Retype only the lines from the one containing "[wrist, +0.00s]" through the one containing "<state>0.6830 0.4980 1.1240", both included, word for word. Pictures stay out of the copy.

Data in this exercise:
- - - -

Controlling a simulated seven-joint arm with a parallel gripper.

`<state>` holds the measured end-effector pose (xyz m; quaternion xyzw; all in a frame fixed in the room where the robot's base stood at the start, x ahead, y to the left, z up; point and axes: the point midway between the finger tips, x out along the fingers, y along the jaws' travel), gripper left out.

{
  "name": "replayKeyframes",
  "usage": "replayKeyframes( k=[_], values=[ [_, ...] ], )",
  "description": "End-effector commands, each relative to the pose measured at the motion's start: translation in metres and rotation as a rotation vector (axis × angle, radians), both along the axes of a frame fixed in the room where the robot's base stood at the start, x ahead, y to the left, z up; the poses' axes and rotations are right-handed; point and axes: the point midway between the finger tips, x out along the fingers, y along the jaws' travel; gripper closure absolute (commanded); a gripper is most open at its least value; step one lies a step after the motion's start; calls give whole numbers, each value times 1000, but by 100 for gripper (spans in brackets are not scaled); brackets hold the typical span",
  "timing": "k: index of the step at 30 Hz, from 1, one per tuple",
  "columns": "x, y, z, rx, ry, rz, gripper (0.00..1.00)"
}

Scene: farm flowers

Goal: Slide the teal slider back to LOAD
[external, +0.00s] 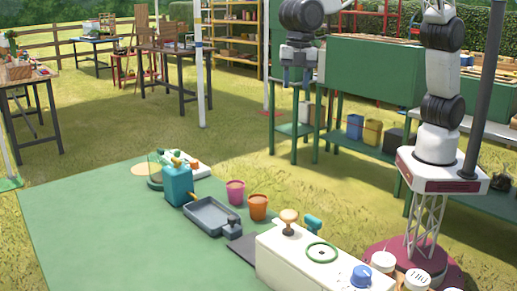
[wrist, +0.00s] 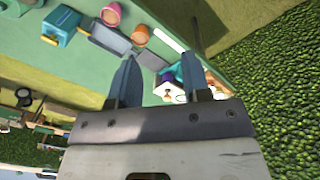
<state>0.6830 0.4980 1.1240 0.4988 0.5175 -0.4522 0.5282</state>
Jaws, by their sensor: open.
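A teal handle-like piece (external: 313,223) stands at the far side of the white console (external: 310,262); it looks like the slider, but its track and any LOAD mark cannot be made out. In the wrist view a small teal patch (wrist: 168,76) shows between my fingers, near the white console's parts; it may be the same piece. My gripper (external: 297,84) hangs high above the ground, up and behind the console, fingers down, apart and empty. In the wrist view my gripper (wrist: 157,78) has its two blue-grey fingers spread, touching nothing.
The console carries a wooden knob (external: 289,217), a green ring (external: 322,252) and a blue knob (external: 361,276). Pink (external: 236,192) and orange (external: 258,207) pots, a grey tray (external: 211,216) and a teal container (external: 177,184) stand on the green mat (external: 85,235). The mat's left is clear.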

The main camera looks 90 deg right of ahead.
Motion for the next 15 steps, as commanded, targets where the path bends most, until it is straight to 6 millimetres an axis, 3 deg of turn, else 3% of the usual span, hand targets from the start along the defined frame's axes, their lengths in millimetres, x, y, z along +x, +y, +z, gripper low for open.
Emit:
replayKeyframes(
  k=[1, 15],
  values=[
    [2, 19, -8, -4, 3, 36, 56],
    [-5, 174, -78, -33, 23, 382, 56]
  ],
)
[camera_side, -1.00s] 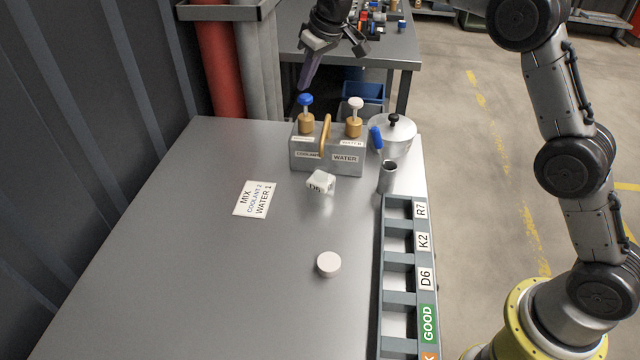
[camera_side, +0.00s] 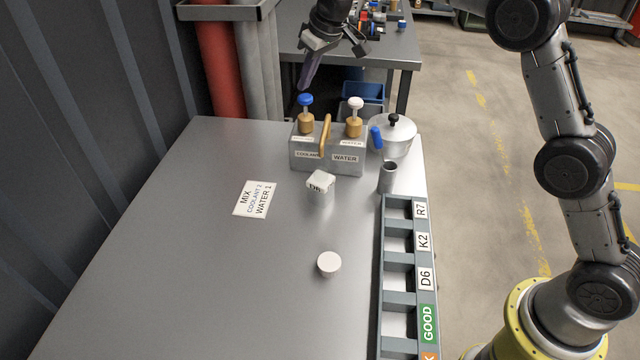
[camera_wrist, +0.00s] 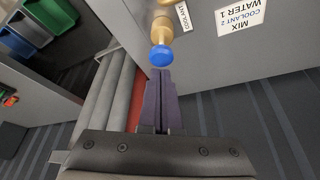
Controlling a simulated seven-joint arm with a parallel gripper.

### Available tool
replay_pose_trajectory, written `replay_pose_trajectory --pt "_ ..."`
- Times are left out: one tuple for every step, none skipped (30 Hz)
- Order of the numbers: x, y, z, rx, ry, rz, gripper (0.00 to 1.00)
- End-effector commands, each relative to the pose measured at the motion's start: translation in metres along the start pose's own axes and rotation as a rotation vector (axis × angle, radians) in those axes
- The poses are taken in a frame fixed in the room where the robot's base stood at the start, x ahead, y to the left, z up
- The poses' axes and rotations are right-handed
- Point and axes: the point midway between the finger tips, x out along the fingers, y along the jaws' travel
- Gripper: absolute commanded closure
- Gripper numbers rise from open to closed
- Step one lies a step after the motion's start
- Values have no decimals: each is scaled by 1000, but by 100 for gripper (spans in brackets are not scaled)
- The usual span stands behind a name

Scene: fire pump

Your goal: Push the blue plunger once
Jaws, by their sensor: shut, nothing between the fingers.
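The blue plunger (camera_side: 305,100) stands upright on a brass base at the left of the pump block (camera_side: 328,158), above the coolant label. A white plunger (camera_side: 355,103) stands at the right, above the water label. My gripper (camera_side: 303,88) is shut and empty, its purple fingers pointing down just above the blue plunger. In the wrist view the fingertips (camera_wrist: 158,72) reach the edge of the blue knob (camera_wrist: 161,56). I cannot tell whether they touch it.
A brass spout (camera_side: 325,135) rises between the plungers. A lidded pot (camera_side: 392,137) and a grey cup (camera_side: 388,177) stand to the right, behind a labelled rack (camera_side: 398,270). The table's left side is clear.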

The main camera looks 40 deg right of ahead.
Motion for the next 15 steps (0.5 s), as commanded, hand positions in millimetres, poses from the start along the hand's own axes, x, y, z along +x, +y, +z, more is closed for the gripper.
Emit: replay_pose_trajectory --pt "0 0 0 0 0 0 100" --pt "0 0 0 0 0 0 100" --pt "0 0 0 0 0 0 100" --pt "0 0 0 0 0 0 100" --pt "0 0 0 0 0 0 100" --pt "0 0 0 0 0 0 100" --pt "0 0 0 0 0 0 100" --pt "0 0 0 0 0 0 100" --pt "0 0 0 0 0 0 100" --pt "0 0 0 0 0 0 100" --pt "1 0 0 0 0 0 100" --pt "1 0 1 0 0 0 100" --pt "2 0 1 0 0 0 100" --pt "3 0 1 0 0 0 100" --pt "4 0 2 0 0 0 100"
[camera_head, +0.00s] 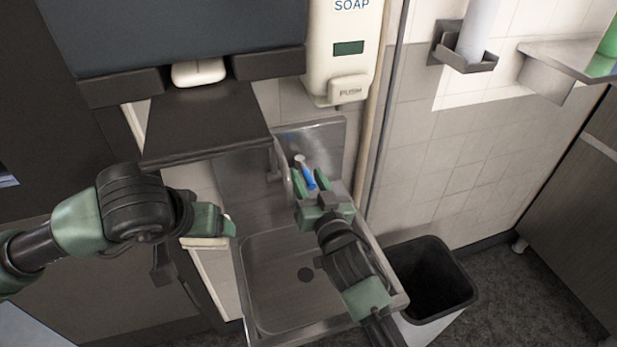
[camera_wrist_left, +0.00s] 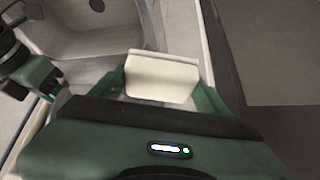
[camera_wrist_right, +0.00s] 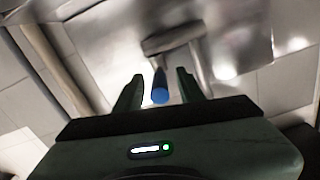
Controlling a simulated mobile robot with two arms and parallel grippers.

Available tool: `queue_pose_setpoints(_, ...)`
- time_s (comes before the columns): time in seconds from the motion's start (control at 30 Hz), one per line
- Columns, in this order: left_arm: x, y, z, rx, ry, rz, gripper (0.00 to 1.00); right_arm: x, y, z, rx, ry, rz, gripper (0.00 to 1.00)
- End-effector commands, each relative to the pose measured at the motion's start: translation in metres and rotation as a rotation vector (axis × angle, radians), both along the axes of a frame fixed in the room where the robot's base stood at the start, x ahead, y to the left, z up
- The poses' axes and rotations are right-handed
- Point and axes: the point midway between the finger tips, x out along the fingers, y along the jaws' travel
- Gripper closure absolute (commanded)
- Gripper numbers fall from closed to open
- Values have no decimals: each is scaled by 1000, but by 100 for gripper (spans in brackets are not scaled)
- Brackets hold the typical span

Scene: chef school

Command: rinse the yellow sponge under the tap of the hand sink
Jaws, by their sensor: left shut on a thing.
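My left gripper (camera_head: 230,226) is shut on the yellow sponge (camera_wrist_left: 160,78), a pale cream block between its fingers in the left wrist view. In the head view the sponge (camera_head: 205,243) shows partly below the gripper, just left of the hand sink's (camera_head: 275,310) basin. The steel tap (camera_wrist_right: 175,40) stands at the back of the sink. Its blue-tipped lever (camera_head: 308,180) points toward my right gripper (camera_head: 311,188). The right gripper is open, with a finger on each side of the blue tip (camera_wrist_right: 160,90); contact cannot be told. No water is visible.
A soap dispenser (camera_head: 343,50) hangs above the sink on the tiled wall. A dark shelf-like panel (camera_head: 205,125) juts out at the upper left. A bin (camera_head: 432,280) with a black opening stands right of the sink. The basin is empty.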

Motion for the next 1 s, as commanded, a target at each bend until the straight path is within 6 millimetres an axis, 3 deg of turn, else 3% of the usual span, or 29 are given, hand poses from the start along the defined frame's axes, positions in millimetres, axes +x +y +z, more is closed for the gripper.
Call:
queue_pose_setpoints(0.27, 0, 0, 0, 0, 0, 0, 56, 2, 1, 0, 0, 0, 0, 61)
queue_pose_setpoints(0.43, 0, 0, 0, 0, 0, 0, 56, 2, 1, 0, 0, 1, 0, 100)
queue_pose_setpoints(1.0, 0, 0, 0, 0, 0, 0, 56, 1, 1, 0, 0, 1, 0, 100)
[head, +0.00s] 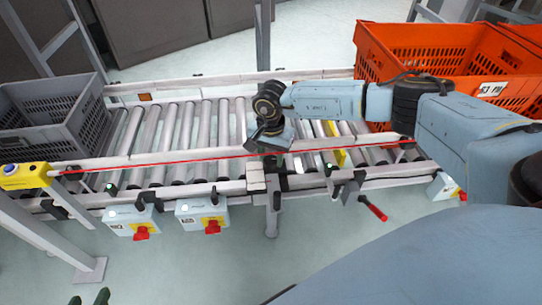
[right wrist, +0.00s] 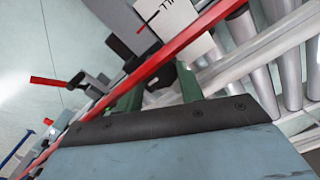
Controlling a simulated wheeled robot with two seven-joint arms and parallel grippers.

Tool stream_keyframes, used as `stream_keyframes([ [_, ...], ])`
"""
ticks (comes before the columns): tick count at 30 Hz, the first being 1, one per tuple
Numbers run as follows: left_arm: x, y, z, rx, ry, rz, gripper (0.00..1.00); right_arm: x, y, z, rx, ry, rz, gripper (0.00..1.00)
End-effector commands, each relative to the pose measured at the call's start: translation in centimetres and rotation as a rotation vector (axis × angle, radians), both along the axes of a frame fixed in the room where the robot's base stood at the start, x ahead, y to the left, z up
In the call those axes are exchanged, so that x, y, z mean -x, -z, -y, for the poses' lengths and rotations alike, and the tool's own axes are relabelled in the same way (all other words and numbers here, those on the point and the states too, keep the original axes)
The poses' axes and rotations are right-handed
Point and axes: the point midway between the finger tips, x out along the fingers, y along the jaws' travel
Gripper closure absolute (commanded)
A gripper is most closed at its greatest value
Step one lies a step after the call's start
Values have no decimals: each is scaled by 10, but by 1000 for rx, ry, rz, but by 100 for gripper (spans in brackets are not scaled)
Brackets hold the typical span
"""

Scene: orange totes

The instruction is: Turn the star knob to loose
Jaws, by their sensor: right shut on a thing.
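The star knob is mostly hidden; a dark part of it (right wrist: 162,78) shows between the green fingers in the right wrist view. My right gripper (right wrist: 160,92) is shut on it, beside the red cord and below a white label plate. In the head view my right gripper (head: 284,176) reaches down at the conveyor's front rail, and the knob is hidden there by the gripper. I cannot read the knob's turn. My left gripper (head: 90,298) shows only its green fingertips at the bottom left edge, apart and empty, away from the conveyor.
A red cord (head: 200,157) runs along the front of the roller conveyor (head: 190,130). A red-handled lever (head: 373,208) sticks out to the right of the gripper. Switch boxes with red knobs (head: 203,218) hang at the left. Orange totes (head: 410,62) and a grey tote (head: 50,115) stand on the conveyor.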

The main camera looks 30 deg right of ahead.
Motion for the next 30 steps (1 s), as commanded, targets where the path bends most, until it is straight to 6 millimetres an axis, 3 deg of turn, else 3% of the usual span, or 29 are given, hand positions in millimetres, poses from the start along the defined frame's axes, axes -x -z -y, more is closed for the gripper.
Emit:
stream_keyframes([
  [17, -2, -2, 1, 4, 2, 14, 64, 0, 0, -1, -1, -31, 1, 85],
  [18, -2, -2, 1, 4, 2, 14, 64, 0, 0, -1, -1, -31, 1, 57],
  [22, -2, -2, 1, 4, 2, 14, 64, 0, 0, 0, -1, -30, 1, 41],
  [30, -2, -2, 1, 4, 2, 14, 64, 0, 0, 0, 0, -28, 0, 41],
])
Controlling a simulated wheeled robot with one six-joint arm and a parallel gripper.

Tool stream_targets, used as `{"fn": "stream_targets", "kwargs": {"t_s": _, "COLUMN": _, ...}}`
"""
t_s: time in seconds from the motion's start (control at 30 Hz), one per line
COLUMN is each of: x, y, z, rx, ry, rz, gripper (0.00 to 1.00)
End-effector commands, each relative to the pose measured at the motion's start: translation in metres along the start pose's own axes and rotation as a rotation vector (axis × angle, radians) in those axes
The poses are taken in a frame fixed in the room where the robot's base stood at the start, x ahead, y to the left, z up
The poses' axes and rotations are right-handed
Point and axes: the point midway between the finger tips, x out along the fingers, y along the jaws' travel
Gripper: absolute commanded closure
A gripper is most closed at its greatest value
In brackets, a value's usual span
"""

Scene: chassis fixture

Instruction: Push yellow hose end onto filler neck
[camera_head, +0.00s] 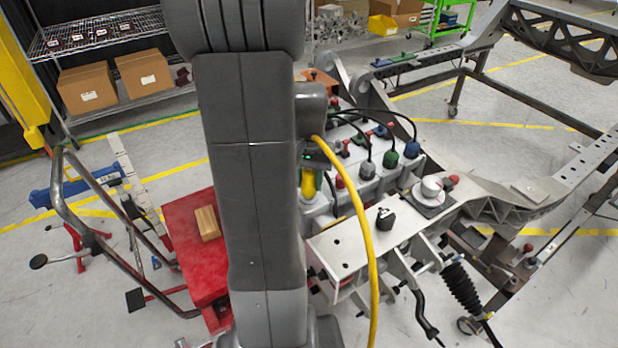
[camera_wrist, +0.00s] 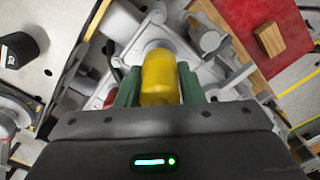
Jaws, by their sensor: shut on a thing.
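The yellow hose end (camera_wrist: 160,78) is between the two green fingers of my gripper (camera_wrist: 160,88) in the wrist view. It points at a pale grey round collar, which looks like the filler neck (camera_wrist: 153,46). In the head view the yellow end (camera_head: 308,184) shows upright under my gripper, just right of my arm, above a pale grey fitting. The two look in line and close to touching; I cannot tell how far the end sits over the neck. The yellow hose (camera_head: 367,240) loops from my wrist down to the right. My arm hides part of the fixture.
A grey block with several capped ports and black cables (camera_head: 388,158) stands right of my gripper. A white cup-shaped part (camera_head: 431,188) sits on the metal plate (camera_head: 340,255). A red table (camera_head: 187,226) with a wooden block (camera_head: 207,222) is at the left.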

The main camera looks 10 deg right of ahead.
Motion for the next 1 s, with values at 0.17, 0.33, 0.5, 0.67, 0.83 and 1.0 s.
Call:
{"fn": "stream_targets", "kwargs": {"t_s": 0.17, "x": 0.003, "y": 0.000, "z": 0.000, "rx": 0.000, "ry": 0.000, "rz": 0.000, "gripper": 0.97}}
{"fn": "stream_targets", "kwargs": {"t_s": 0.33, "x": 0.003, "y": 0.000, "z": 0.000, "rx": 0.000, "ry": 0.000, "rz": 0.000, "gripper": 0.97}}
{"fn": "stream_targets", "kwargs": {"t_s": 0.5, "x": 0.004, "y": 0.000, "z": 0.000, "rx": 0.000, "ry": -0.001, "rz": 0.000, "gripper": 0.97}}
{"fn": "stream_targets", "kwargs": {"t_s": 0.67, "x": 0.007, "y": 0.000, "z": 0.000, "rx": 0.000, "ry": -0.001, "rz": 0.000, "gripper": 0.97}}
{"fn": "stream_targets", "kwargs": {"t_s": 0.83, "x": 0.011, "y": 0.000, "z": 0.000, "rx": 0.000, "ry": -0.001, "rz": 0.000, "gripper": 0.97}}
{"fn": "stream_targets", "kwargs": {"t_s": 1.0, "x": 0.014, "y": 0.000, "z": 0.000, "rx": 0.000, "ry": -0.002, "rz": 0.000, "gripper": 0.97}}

- - - -

Solution for this task:
[wrist, +0.00s] 
<state>0.6830 0.4980 1.1240 0.4988 0.5175 -0.4522 0.5282</state>

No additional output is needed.